PAUL HOLDENGRÄBER: I was only kidding. (laughter) Thank you. Thank you. You have saved me. Continental Drift Club. I’d love you to tell the story about the Continental Drift Club.

PATTI SMITH: Well, it’s all in the book.

PAUL HOLDENGRÄBER: It is.

PATTI SMITH: It’s just a simply it was an organization that of a few very learned, somewhat stodgy sometimes eccentric souls who formed this club not with me involved, it was some years ago, in remembrance of Alfred Wegener, the idea being that Alfred Wegener was much ridiculed in the twenties when he brought the scientific community the idea of the continental drift theory. He was ridiculed and he went to Greenland to disprove them or to prove his theory. And he died in Greenland on his birthday, his fiftieth birthday, All Saints’ Day, in 1930, and after his death with all his papers and research, his theory was proven, but he never in his life saw recognition. He knew only ridicule from the scientific community so these few people had a little club where they perpetuate his memory but also they’re very interested in what happens in the Arctic, the arctic ice sheets, climate change, but I got involved in this little club and it afforded me some of the most awkward and humorous moments of my life. But it’s hard to talk about because—

PAUL HOLDENGRÄBER: And then you talk about the perpetuation of remembrance.

PATTI SMITH: It’s the perpetuation of remembrance in regards to Alfred Wegener and in other words they wanted to keep him, his spirit alive, not by just science but all kinds of things, poetry, discussions, film festivals. There was actually an Alfred Wegener film festival. Thrilling.

(laughter)

PAUL HOLDENGRÄBER: There is something of everything in the world, it’s true.

PATTI SMITH: But you know, I have always been fascinated with science and mathematics, two things I’m really bad at. In fact, I was so bad in science and mathematics during my brief stint in teachers’ college that both of my professors told me I didn’t have to come anymore. I said, “why? I’m enthralled.” Why, I was enthralled, I just loved hearing about all this intricate geometry and drawing the pictures they said, “Yes, you do very nice drawings but they don’t mean anything.” (laughter) So, anyway, but I often find myself veering off into these strange situations. Like getting involved, getting to know Bobby Fischer, I can’t play chess, I don’t know anything about chess. In any event, I’m rambling. Sorry.

PAUL HOLDENGRÄBER: Can you—no, no, no, no, Bobby Fischer. If we could at forgive me for a second, I don’t know now.

PATTI SMITH: Are you looking for his table?

PAUL HOLDENGRÄBER: I’m looking for his table, you’re absolutely right.

PATTI SMITH: Well, as he’s looking for it.
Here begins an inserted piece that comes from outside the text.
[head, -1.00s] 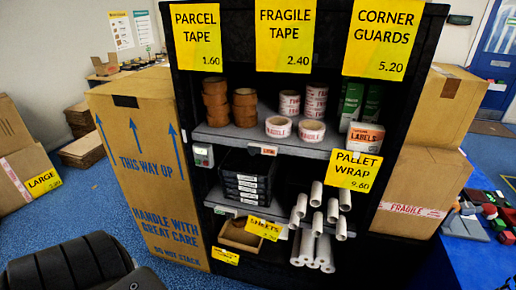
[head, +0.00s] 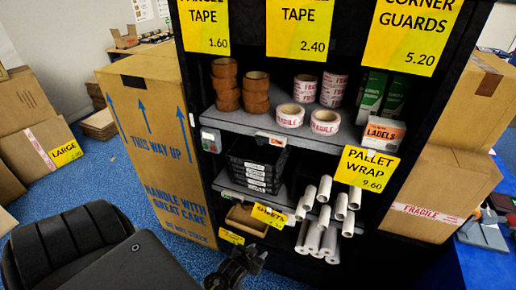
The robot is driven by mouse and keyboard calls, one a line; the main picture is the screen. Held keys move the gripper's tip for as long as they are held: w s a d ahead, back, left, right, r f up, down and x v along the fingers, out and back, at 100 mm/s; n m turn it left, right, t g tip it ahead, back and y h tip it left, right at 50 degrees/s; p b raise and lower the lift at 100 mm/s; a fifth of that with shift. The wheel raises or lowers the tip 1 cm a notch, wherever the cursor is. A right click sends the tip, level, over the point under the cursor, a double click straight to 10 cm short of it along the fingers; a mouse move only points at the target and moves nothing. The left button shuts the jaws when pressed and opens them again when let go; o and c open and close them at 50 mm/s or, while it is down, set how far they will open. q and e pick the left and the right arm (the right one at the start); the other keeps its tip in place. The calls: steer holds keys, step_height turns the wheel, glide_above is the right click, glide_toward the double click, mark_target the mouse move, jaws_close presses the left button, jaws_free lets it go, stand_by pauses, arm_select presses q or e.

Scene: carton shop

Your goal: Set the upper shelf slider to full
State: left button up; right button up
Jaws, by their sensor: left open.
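The upper shelf (head: 240,125) of the black rack has a grey front edge. A small pale fitting with a reddish mark (head: 270,138) sits on that edge near its middle; it may be the slider, but its setting is too small to read. A small white box (head: 210,140) with a coloured face is at the shelf's left end. My left gripper (head: 250,260) is open, low in front of the rack and below the upper shelf, apart from both fittings. My right gripper is not in view.
Brown tape rolls (head: 256,92), fragile tape rolls (head: 325,122) and a labels box (head: 382,134) stand on the upper shelf. White rolls (head: 318,238) stick out below. A tall carton (head: 150,150) stands left of the rack, other cartons (head: 440,190) right.

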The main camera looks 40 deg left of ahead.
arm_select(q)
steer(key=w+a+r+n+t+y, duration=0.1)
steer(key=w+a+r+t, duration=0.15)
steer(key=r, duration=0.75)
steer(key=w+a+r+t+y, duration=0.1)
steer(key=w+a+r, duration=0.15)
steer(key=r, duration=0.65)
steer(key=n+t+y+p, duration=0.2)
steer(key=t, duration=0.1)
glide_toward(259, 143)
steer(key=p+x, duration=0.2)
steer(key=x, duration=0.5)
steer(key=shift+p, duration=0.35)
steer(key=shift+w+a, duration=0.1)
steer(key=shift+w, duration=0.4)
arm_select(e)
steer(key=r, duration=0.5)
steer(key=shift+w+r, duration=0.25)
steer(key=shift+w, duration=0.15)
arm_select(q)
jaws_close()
I had to go to a CDC—

PAUL HOLDENGRÄBER: Number 21, thank you.

PATTI SMITH: A Continental Drift Club meeting in Iceland, and one of the members wanted to go on a separate expedition which I couldn’t go to and he couldn’t go because he had to preside over a chess match. And he asked me if I would preside over it and in exchange he would make arrangements that I could photograph the table that Bobby Fischer and Boris Spassky played on in 1972. Well, who could resist that?

(laughter)

PAUL HOLDENGRÄBER: I know one person who couldn’t.
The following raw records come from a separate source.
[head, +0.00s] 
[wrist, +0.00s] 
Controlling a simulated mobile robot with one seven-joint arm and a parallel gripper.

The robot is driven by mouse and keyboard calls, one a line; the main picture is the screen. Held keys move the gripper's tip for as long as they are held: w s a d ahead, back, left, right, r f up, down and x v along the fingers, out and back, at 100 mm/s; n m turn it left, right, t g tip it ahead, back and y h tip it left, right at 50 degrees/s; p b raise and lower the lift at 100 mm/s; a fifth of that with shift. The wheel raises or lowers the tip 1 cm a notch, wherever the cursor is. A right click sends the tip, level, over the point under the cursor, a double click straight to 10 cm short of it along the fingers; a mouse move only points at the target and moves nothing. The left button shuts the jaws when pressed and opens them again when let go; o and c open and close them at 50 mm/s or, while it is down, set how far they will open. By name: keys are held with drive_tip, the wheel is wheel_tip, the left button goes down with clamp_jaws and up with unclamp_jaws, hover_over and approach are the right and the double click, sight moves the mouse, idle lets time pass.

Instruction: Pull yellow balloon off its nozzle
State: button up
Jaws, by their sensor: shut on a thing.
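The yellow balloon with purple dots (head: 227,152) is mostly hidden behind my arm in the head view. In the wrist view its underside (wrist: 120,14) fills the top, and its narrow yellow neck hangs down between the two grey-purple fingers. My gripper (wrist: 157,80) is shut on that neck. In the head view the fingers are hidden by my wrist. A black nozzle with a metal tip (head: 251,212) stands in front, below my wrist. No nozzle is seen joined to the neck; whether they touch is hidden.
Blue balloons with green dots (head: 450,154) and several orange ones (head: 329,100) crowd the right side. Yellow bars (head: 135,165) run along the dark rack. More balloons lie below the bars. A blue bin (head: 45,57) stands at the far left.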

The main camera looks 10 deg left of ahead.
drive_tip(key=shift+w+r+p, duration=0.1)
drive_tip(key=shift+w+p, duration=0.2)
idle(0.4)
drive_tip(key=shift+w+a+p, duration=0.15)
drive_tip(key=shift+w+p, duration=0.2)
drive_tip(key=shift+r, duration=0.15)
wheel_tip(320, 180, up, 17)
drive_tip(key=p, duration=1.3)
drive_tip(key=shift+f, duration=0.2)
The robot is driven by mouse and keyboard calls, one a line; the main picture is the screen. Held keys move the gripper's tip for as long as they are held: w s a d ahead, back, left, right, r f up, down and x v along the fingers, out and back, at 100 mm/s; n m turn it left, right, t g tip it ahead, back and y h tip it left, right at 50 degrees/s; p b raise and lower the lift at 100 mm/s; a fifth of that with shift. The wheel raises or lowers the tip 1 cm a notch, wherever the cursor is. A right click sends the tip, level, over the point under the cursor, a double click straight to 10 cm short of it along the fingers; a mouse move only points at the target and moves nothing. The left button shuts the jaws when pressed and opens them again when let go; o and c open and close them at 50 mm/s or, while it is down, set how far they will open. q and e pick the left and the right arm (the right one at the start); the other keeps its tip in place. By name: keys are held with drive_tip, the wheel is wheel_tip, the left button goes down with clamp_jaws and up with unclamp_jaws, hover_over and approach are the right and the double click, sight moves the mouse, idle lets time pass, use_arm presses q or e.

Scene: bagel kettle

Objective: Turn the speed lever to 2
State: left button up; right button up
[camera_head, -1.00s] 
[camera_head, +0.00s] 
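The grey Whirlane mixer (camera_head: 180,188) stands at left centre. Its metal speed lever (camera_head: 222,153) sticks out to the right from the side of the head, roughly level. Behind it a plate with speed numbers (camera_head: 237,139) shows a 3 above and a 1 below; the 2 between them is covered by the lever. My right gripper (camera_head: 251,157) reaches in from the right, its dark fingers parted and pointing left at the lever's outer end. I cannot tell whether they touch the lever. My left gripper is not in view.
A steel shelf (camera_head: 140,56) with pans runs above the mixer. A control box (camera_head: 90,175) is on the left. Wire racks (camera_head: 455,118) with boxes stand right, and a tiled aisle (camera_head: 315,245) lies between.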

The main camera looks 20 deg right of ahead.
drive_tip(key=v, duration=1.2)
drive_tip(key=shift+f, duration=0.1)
PATTI SMITH: What happened was, after I presided over it, and luckily it was twelve- and thirteen-year-olds, but they were like chess geniuses. Afterwards, I found out that I as moderator was supposed to play the winner (laughter) and I couldn’t tell them that I didn’t know how to play chess or anything. So I just simply said, “I defer to you,” to the winner, “so let’s go and have ice cream instead,” so I had to buy everybody ice cream to get out of the chess match. That’s not in the book, so this is a private tale.

(laughter)

PAUL HOLDENGRÄBER: But again, it’s being in the presence of that object that matters so much.

PATTI SMITH: Yes. Yes. It’s awesome. I didn’t get a good picture of it because it was in fluorescent lighting but still I hung out there, I sat at it. It was exciting.

PAUL HOLDENGRÄBER: I want to talk about one experience you have, you speak about in the book, which is your connection, which you also talk about in Just Kids comparing Mapplethorpe to Jean Genet, and I want to read a passage to you. This is in connection in some way to the trip you took with Fred to the Prison of Saint-Laurent and this comes from someone who I think is close to you and who I recently had the pleasure of meeting, it’s Anselm Kiefer, and in his Collège de France lectures Anselm Kiefer speaks about The Thief’s Journal, and I’m just going to read you a passage and then I want you to react to it. I’m going to read it as carefully and as clearly as I possibly can.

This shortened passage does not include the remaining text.